There is another side to the Goan stereotype as well, one which is relatively better but still full of fantasy images packaged to lure tourists: a Goa full of pristine beaches, coconut and palm trees swaying with the wind, shacks and restaurants on the shoreline full of care-free, semi-clad tourists and bountiful sunset snapshots. These picture-perfect images, though not entirely untrue, fall short of showcasing Goa as a whole; one where you find employees, shopkeepers, grocers, beauticians, college students, church and temple worshippers, animal rescuers, social activists, intellectuals, expats, artists and more.
It also falls short in representing a place that has its own unique climate, language, food, community, architecture, pace, culture and heritage. None of this might be particularly sexy to the average beer-chugging tourist, but it is as true as the sun and the moon.
Tourists and non-native residents share a palpable ignorance about Goa’s history, and the Portuguese rule of 400 years is the dominant subject of interest in many such circles. The Portuguese influence in the state is observable everywhere, most prominently in the widespread Goan-Portuguese houses, villas and colonial churches. And although “Portuguese” houses and “Portuguese” restaurants are how most things are marketed—exoticizing and marketing such houses and restaurants—that claim is not entirely true. They are hybrid at best, as the strong local influence is undeniable.
(There is plenty of text covering the 450-year rule of the Portuguese, and if one’s interest is piqued, books such as Goa, a Daughter’s Story by Maria Couto; Palaces of Goa by Helder Carita; and Houses of Goa by Heta Pandit and Annabel Mascarenhas will help one delve deeper in that subject.)
Goa’s history exceeds the Portuguese rule, and indeed almost everyone’s expectations. Archaeological evidence suggests human activity in the region for tens of thousands of years, with proof of a cultured civilization for at least a few thousand. Referred to in ancient Hindu mythological text as “Goapuri”—later derived to Goa—the region is home to one of the most important archaeological sites in western India, namely the several-thousand-year-old rock engravings in Usgalimal. Although big with the archaeologists and history buffs, this site doesn’t get the attention it deserves, even though it’s a doable 70 kilometres from Goa’s capital, Panjim.
Similar historical sites such as the Basilica of Bom Jesus, Fort Aguada, Reis Magor Fort, Mangueshi Temple, the Rock Caves in Arambol, Tamdi Surla and others are all worth your consideration.

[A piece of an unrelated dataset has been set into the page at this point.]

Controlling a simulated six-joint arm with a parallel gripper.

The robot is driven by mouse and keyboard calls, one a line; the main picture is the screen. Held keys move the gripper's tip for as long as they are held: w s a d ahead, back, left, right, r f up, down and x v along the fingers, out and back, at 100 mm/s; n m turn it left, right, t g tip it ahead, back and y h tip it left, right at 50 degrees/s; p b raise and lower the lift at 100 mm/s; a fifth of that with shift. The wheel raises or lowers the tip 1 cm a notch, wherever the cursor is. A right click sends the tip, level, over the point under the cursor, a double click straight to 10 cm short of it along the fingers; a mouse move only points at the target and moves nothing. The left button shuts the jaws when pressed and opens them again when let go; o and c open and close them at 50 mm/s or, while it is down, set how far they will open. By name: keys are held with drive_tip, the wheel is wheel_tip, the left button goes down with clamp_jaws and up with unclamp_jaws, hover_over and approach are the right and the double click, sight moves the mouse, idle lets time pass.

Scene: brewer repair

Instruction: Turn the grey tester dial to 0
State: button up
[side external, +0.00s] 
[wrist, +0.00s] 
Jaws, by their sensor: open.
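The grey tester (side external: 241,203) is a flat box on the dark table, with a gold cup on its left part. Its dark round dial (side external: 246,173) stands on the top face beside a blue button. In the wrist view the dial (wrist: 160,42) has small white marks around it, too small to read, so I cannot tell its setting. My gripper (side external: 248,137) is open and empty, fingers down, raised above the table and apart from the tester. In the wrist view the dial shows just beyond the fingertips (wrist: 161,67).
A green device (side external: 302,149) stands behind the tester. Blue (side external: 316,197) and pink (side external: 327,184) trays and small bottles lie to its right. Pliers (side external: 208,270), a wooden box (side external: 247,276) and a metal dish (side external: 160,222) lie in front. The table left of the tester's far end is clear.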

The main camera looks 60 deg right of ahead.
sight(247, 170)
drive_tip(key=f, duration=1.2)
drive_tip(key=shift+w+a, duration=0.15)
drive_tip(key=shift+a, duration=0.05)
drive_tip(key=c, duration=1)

Another point of interest, history-wise, is the “hippie invasion” of the 1970s, which is loosely credited for establishing Goa as a global paradise for foreigners of a certain liberal mindset. Those hippies arguably brought some perceived glamour that attracted the interests not only of backpackers, but also some sects of Indian society. You can hear nostalgic stories, spot dreadlocks and tattoos all around Anjuna, Morgim and Arambol, which still host some of the original hippies from back then—the ones that refused to leave or give up the fight for peace and love—and are easily spottable because they make damn sure to dress like hippies. You’ll see them dancing alone with their eyes closed, most times with an Om Shiv kurta, religious accessories so heavy they’d put a Hindu priest to shame, solid dreadlocks and the body movements of someone who just dropped LSD. After years of observing them, I have strongly begun suspecting that their acid-trip dances might have less to do with acid than an amusing shtick—a way to keep the good old days alive.
To call Goa “overcrowded” would be an understatement, and one of the best things you can do as a tourist is ditch the beaten path altogether. After all, the beaten path is really fucking beaten. I can invent an itinerary right now and guarantee you that 80 percent of tourists are following it.

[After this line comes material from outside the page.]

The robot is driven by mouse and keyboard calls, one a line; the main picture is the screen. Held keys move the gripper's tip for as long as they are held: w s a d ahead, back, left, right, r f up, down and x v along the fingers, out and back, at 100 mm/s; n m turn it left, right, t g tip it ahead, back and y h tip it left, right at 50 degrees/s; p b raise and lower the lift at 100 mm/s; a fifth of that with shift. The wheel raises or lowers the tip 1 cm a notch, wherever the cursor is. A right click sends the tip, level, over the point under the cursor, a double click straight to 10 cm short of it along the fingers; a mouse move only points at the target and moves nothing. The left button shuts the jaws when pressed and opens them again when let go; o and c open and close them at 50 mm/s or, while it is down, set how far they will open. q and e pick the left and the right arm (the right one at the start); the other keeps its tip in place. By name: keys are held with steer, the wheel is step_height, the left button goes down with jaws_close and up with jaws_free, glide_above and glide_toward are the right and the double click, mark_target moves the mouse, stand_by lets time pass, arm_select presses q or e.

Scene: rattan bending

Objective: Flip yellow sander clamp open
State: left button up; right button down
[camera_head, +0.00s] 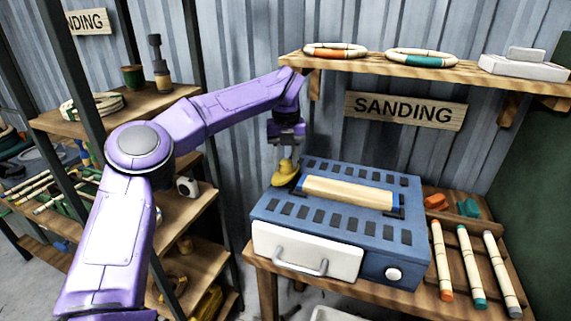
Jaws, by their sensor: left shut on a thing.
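The blue sander (340,228) sits on the wooden bench, with a white drawer front and handle and a round white knob. A pale wooden rod (346,192) lies across its slotted top between dark blue holders. The yellow clamp (286,173) is at the sander's back left edge, beside the left end of the rod. My left gripper (286,156) reaches down from above and is shut on the yellow clamp; its fingertips are small here. My right gripper is not in view.
Several banded rods (463,265) and small orange and teal pieces lie on the bench (515,285) at right. A shelf (430,69) with rings and a white box hangs above. A shelving rack (205,195) stands at left. A "SANDING" sign (404,110) is on the wall.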

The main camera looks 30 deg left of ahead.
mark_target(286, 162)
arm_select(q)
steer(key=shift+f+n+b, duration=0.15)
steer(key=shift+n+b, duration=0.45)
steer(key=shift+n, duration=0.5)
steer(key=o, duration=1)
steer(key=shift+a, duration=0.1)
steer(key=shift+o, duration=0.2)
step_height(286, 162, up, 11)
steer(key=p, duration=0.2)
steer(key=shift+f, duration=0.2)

Almost every rookie tourist stays near the beaches of Calangute and Baga: hotel in Calangute/Baga, meals around Calangute/Baga, sightseeing in Calangute/Baga, entertainment in Calangute/Baga. The rookie who thinks he is not a rookie (but still totally is) will venture out of Calangute/Baga and stay in Anjuna, which used to be the next level for tourists until a few years ago. Anjuna rookies will inevitably bring up Anjuna in conversations, divulging about their Anjuna loyalty (and exploits) without invitation while pausing periodically for validation. Anjuna rookies will also bring up Calangute and Baga with newfound disgust and total apathy toward the “real” rookie tourists.

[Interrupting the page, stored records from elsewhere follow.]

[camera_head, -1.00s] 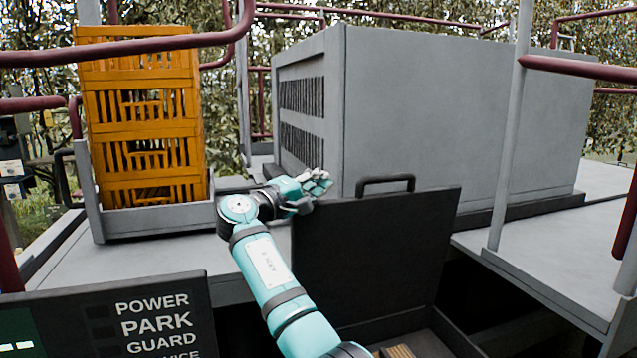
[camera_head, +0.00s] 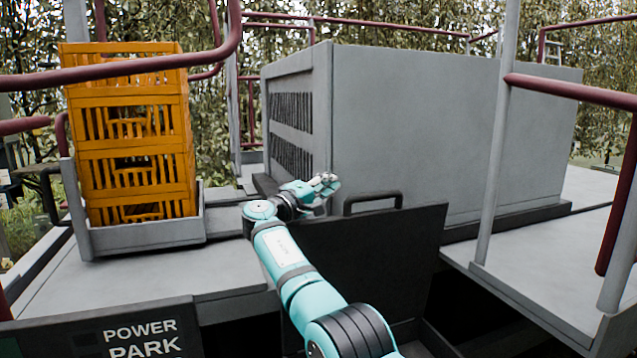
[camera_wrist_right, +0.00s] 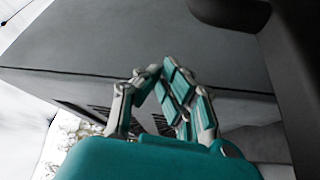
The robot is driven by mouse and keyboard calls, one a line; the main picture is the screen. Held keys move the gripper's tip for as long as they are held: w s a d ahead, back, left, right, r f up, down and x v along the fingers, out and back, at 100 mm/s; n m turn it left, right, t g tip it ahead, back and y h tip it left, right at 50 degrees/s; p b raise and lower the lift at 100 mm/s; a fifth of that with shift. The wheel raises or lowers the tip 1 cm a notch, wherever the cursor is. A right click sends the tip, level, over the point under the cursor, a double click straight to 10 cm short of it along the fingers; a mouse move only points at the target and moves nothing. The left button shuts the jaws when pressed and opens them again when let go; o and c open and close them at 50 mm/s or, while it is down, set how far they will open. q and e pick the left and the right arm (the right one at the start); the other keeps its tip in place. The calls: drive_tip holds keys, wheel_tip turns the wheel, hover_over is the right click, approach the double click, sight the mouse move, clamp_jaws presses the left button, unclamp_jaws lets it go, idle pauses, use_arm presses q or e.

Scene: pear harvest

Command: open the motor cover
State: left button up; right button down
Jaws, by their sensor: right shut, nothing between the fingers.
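The motor cover (camera_head: 372,262), a dark panel with a bar handle (camera_head: 372,199) on its top edge, stands raised, with a dark opening at its foot. My right arm reaches across the panel's left part and hides some of it. My right gripper (camera_head: 325,185) is shut and empty, just left of the handle and apart from it. In the right wrist view, the teal and grey fingers (camera_wrist_right: 165,75) are closed together with nothing between them. A dark shape on the right there may be the cover and its handle. My left gripper is not in view.
A big grey housing (camera_head: 440,135) with side vents stands behind the cover. Stacked orange crates (camera_head: 130,135) stand at left. Maroon rails (camera_head: 570,90) and grey posts (camera_head: 495,140) flank the platform. A dark sign panel (camera_head: 110,335) is at lower left.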

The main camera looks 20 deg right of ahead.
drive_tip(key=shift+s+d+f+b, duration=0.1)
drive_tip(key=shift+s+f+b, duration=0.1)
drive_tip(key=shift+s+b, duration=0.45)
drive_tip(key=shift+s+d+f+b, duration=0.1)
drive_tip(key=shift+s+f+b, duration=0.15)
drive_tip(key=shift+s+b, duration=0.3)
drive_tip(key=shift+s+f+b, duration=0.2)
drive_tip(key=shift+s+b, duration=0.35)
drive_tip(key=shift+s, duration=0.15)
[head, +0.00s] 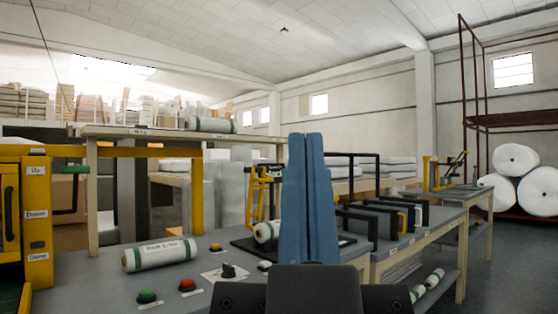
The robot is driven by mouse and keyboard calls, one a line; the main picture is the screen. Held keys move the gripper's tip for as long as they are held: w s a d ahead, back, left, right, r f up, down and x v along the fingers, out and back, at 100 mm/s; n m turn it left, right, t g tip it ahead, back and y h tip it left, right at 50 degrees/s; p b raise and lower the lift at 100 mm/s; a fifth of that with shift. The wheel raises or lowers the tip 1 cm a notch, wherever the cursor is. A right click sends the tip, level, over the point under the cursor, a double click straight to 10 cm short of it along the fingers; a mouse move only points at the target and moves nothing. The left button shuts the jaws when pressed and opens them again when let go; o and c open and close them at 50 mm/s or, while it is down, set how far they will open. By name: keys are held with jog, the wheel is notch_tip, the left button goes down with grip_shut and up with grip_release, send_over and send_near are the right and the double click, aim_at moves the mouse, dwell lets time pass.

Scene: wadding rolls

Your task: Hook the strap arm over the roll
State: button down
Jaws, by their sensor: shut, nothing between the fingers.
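A white roll with green bands and a printed label (160,254) lies on the grey bench, left of my gripper (305,137). Its two blue tapered fingers are together, pointing up, with nothing between them. A smaller white roll (265,231) with green ends lies behind the fingers on a dark plate, partly hidden. A yellow frame with dark parts (256,190) stands just behind that roll, partly covered by the fingers. I cannot tell which part is the strap arm, nor whether any arm lies over a roll.
A yellow post (37,220) labelled Up, Down and Done stands left. Green (147,296) and red (187,285) buttons sit in front. Black frames (375,222) line the right-hand bench. Large white rolls (538,190) are far right. Open floor shows right.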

That’s not the Goa I know, though. I see Goa as one of those places you could just drive into, where in almost any village you’ll find a historical site, fort or river of stunning beauty and importance; and if you somehow miss all that, you’ll meet a lot of clever, down-to-earth Goans who will happily show you around their village. I have many fond memories of driving to less-charted territories with no agenda and ending up in an amazing and underexposed part of the state, like the time I found myself in São Jacinto in Vasco, where I spent a whole day exploring churches and clicking away at the Zuari River, or the time I stumbled across a 400-year-old house-cum-museum in Lotoluim run by a fascinating old Portuguese-Goan family.
One of my favourite memories of arriving in Goa is through the Mandovi Bridge, where the bus gently descents from the Porvorim hills and hits the foot of the bridge and you lay your eyes on the beautiful Mandovi River below and Panjim City beyond. The city’s grand entrance always struck me as cinematic, and I’m not the only one. The Mandovi River, which runs adjacent to the city (specifically the picturesque main street, D. B. Bandodkar Marg), holds a dear place in the hearts of all Goans. It’s symbolic of the region and inseparable from its people.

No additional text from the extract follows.